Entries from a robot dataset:
++++++
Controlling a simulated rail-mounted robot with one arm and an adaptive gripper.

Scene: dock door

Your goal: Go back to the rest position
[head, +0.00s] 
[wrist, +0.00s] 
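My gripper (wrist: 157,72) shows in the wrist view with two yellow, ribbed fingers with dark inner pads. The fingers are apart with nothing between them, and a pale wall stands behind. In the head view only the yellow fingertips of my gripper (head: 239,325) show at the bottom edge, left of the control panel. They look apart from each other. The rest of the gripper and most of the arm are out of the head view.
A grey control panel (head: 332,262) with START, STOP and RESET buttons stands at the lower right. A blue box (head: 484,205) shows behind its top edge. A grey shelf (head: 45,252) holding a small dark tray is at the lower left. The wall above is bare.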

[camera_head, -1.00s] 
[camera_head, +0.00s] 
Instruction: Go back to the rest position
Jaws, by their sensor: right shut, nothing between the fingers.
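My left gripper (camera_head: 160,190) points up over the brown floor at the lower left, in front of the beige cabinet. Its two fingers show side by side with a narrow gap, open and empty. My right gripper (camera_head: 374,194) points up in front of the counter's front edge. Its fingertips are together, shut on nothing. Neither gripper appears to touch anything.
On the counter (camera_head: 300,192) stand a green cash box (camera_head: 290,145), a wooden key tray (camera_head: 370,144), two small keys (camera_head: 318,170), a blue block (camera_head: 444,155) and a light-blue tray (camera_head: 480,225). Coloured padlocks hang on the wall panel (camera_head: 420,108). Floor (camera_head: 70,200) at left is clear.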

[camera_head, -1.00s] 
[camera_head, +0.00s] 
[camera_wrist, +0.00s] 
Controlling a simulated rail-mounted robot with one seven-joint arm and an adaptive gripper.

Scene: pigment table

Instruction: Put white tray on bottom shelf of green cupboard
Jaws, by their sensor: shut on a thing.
++++++
*Task instructions*
Copy all lines of the listing above that contain the string "simulated".

*Reply*
Controlling a simulated rail-mounted robot with one arm and an adaptive gripper.
Controlling a simulated rail-mounted robot with one seven-joint arm and an adaptive gripper.

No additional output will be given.